Skyrmion dynamics in chiral ferromagnets

We study the dynamics of skyrmions in Dzyaloshinskii-Moriya materials with easy-axis anisotropy. An important link between topology and dynamics is established through the construction of unambiguous conservation laws obtained earlier in connection with magnetic bubbles and vortices. In particular, we study the motion of a topological skyrmion with skyrmion number $Q=1$ and a nontopological skyrmionium with $Q=0$ under the influence of an applied field gradient.
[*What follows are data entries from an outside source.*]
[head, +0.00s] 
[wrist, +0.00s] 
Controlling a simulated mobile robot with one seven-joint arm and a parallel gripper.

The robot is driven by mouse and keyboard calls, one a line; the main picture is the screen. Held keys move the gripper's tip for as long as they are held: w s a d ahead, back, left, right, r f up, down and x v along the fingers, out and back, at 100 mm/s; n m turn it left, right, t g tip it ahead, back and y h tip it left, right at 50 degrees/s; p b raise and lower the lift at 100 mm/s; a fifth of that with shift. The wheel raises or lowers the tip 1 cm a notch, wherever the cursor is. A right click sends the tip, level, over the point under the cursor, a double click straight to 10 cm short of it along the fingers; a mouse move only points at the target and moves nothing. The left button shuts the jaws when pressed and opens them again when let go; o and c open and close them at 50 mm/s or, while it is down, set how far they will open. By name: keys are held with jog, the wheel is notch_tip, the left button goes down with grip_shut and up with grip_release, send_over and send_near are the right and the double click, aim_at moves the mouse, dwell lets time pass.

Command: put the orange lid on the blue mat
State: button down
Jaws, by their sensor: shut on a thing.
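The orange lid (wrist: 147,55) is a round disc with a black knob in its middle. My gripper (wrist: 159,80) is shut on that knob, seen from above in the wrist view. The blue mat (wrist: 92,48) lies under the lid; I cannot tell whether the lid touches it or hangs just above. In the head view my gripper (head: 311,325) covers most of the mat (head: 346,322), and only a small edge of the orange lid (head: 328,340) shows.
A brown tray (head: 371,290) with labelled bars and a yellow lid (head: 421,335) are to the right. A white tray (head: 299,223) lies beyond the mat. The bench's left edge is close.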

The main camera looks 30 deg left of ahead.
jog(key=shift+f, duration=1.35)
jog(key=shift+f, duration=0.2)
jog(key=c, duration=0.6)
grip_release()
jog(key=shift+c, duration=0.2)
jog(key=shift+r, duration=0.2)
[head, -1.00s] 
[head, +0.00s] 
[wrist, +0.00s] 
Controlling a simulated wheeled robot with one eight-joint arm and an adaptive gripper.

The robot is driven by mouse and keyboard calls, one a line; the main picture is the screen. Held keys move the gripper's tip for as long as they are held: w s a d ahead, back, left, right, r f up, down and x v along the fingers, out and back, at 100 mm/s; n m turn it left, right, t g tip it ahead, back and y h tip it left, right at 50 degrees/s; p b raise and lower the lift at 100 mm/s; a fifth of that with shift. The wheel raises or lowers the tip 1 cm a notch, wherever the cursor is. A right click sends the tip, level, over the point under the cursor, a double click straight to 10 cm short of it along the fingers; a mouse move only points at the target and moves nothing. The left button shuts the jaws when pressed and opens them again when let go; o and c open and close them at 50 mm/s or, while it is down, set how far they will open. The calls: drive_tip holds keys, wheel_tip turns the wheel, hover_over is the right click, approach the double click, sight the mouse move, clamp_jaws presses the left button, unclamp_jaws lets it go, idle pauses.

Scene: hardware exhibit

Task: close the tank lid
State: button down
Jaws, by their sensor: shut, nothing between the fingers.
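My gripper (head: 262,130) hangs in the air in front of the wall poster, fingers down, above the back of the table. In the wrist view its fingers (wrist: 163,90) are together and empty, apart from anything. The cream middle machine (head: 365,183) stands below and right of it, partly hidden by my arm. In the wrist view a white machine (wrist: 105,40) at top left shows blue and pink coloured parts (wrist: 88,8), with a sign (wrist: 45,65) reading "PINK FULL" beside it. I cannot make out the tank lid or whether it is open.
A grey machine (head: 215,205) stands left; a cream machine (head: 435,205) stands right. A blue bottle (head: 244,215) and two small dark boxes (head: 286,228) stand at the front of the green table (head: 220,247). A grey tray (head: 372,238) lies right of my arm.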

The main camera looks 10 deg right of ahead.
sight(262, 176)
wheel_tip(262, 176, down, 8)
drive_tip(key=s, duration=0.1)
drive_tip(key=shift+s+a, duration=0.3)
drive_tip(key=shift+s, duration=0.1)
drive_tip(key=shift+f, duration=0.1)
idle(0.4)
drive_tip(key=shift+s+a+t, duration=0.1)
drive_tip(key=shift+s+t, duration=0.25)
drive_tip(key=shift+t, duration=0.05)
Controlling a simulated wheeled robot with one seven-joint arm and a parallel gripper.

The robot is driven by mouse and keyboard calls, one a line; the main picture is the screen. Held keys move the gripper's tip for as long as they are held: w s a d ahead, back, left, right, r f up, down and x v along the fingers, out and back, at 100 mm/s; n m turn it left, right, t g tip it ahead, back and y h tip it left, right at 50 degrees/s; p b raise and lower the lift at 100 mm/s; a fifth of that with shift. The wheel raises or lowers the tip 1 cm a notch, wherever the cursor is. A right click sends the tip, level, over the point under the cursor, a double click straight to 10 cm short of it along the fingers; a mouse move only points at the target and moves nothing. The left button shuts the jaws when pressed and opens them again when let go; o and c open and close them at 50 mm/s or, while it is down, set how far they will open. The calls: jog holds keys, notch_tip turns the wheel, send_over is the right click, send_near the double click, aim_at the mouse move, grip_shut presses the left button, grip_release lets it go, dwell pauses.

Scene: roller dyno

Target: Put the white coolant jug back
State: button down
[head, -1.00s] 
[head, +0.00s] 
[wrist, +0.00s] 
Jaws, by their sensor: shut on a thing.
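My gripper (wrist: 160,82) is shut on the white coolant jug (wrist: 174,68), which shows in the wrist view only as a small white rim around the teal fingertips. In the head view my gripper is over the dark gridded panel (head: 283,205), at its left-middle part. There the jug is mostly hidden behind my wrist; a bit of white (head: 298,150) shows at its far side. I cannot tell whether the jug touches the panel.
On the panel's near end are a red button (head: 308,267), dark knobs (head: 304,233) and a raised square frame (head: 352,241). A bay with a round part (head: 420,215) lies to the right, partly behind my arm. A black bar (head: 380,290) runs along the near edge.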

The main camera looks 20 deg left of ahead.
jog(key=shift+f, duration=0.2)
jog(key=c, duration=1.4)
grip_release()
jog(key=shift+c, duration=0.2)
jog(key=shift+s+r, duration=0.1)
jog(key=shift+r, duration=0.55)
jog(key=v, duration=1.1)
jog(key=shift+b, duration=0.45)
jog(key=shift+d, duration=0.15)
The $Q=1$ skyrmion undergoes Hall motion perpendicular to the direction of the field gradient with a drift velocity proportional to the gradient. In contrast, the nontopological $Q=0$ skyrmionium is accelerated in the direction of the field gradient, thus exhibiting ordinary Newtonian motion. When the applied field is switched off the $Q=1$ skyrmion is spontaneously pinned around a fixed guiding center, whereas the $Q=0$ skyrmionium moves with constant velocity $v$. We give a systematic calculation of a skyrmionium traveling with any constant velocity $v$ that is smaller than a critical velocity $v_c$.

Figure 1

The static axially symmetric ($Q=1$) skyrmion represented through the projection $(m_1,m_2)$ of the magnetization vector on the plane for anisotropy $\kappa =3$.

Figure 2

The profiles $m_3=cos\theta =m_3\left(\rho \right)$ of skyrmions ($Q=1$) for three values of the anisotropy parameter $\kappa =2.6,2.8,3.0$.

Figure 3

The static axially symmetric skyrmionium ($Q=0$) represented through the projection $(m_1,m_2)$ of the magnetization vector on the plane for anisotropy $\kappa =3$.

Figure 4

The profiles $m_3=cos\theta =m_3\left(\rho \right)$ of a skyrmion ($Q=1$) and a skyrmionium ($Q=0$) for anisotropy $\kappa =3$.

Figure 5

Contour plots for $m_3$ for a skyrmion under the field gradient (26) with $g=-0.1,a=10$. Left: The static $Q=1$ skyrmion of Fig. 1 is placed at the origin at initial time $t=0$. Right: The skyrmion at simulation time $t=30$. It moves along the $y$ axis perpendicular to the field gradient. The contour levels plotted are $m_3=0.9,0.6,0.3,0.0$ (solid lines) and $m_3=-0.3,-0.6,-0.9$ (dashed lines).

Figure 6

Left: The trajectory of a $Q=1$ skyrmion under the influence of the field gradient (26) with $g=-0.1,a=10$. The guiding center propagates along the $y$ axis, thus in a direction perpendicular to the applied field gradient (straight black line). The trajectory for the $(X,Y)$ of Eq. (29) is the cycloid shown by a solid red line. After the applied field is suddenly switched off the guiding center ceases to move further and the skyrmion trajectory organizes itself in a rotational cyclotron-type motion around the fixed guiding center. Right: A magnification of the latest stages of the process is shown.

Figure 7

Contour plot for $m_3$ for the static skyrmionium (left) and the propagating skyrmionium with velocity $v=0.07$ (right). The contour levels plotted with solid lines are $m_3=0.9,0.6,0.3,0.0$ and with dashed lines $m_3=-0.3,-0.6,-0.9$.

Figure 8

Contour plot for the topological density $q$ of the static skyrmionium (left) and the propagating skyrmionium with velocity $v=0.07$ (right). The contour levels plotted are chosen arbitrarily. Solid lines mean $q>0$ and dashed lines $q<0$.

Figure 9

Left: Solid lines show the energy $W$ of Eq. (2) and linear momentum $P$ of Eq. (30) for a steady-state propagating skyrmionium as a function of its velocity $v$. The open circles show results from a direct simulation discussed in the text. Right: The energy $W$ versus momentum $P$ for a steady-state propagating skyrmionium. The curve is parabolic for low momenta in accordance with Eq. (41) but linear for large momenta in agreement with Eq. (42).

Figure 10

Linear momentum $P$ as a function of time for a simulation where a field gradient (26) with $g=-0.001,a=10$ is applied to an initially static skyrmionium. The field is applied for $0\le t\le 100$, and is then suddenly switched off.

Figure 11

Contour plots for $m_3$ for a skyrmionium under the field gradient (26) with $g=-0.001,a=10$. Left: The static $Q=0$ skyrmionium of Fig. 3 is placed at the origin at initial time $t=0$. Right: The skyrmionium at simulation time $t=160$. It propagates along the $x$ axis in the direction of the field gradient. The contour levels plotted are $m_3=0.9,0.6,0.3,0.0$ (solid lines) and $m_3=-0.3,-0.6,-0.9$ (dashed lines).